You posted with the intention of picking a fight and setting yourself up for a chance to trash people here and promote your progressive agenda. You've been waiting, drooling at the lips for someone to say something that will allow you to unleash comments against us. Then nobody feeds you, and you get called out for trying to pick a fight, so you finally cave and show your true colors.

You're pathetic.

Irondequoit Catholic said...

I am sorry to have affronted all of your pious suggestions and insinuations. Indeed, I realize now that the Holy Spirit is indeed screaming at me. Perhaps I have been blind? I do still disagree with the war in Iraq and the manner of the war in Afghanistan. However, I have "been converted" i terms of social justice, abortion, etc . . .

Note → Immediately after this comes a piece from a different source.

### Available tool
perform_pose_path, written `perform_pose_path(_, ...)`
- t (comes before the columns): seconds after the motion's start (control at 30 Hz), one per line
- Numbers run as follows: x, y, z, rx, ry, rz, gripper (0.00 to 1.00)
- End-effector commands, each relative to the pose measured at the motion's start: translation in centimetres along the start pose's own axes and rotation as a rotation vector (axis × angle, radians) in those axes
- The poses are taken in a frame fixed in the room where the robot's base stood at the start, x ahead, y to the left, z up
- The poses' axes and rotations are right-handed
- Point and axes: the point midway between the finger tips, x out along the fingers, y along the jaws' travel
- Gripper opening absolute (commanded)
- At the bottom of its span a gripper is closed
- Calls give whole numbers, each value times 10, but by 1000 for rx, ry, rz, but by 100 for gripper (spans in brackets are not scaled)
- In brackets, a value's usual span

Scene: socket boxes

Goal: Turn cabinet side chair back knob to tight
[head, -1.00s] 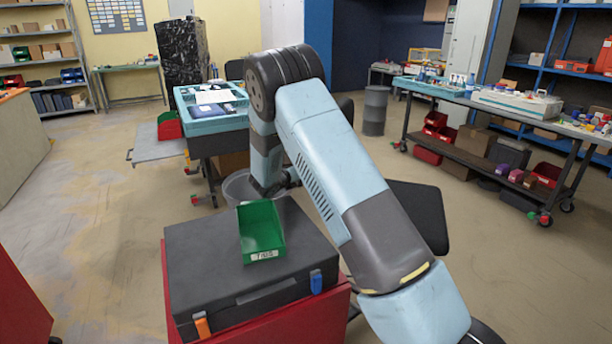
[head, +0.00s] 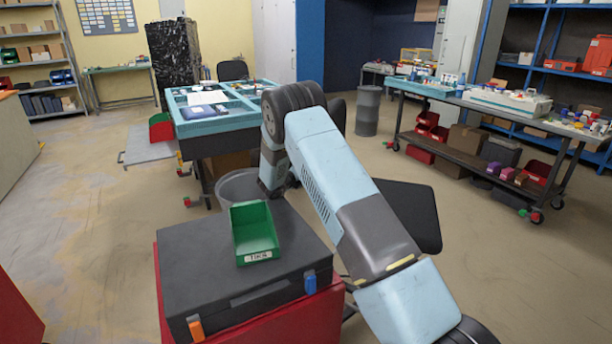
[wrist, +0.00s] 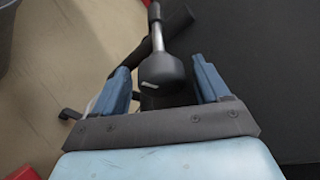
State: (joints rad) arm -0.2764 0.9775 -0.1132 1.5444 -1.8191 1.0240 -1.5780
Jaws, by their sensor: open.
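In the wrist view, a black rounded knob (wrist: 161,70) with a small white mark sits at the end of a short metal shaft. My gripper (wrist: 160,66) is open, with one blue finger on each side of the knob and gaps visible between. A dark flat panel (wrist: 265,60), apparently the chair back, fills the right of this view. In the head view, a dark chair panel (head: 412,212) stands to the right of my arm. My gripper is hidden there behind my arm, and so is the knob.
A black case (head: 190,265) with a green bin (head: 254,232) on it stands on a red cabinet (head: 325,320) left of my arm. A teal-topped desk (head: 205,128) is behind. A grey worktable (head: 490,105) stands at the right. Open floor lies between.

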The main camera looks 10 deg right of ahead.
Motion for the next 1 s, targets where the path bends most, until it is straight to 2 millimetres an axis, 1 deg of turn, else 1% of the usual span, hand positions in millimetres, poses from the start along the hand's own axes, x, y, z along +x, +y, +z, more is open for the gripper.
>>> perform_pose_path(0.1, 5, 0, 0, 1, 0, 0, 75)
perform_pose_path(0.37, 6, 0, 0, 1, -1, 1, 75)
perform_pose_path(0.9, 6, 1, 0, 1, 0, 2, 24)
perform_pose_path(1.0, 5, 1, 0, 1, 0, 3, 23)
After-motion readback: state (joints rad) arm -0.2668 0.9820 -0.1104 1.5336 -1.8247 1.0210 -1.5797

I was here to pick a fight, and I vow to you all that this is the last you will hear of me. I still have some of my own beliefs, but I have been, as some said a while back, "a massive jerk" and a "moron of morons." In your language, and mine, I must now say, "mea culpa, mea culpa, mea maxima culpa." Pray for me, brethren, that I may more readily hold my tongue.

Thank you for your patience. This is what happens when a middle-aged fellow such as myself has way too much time on a computer! Please forgive my intemperance.

Anonymous said...

You folks don't know anything about me. You're right, you're a waste of time.

Enjoy your Super Catholic Club.

There aren't enough of you to keep the lights on.

Irondequoit Catholic said...

I apologize for being a terrible sinner, which I indeed am. I've carefully reread the blog post, and I am now willing to admit that you are right. Thank you.

Gen said...

The lights are bright at Our Lady of Victory.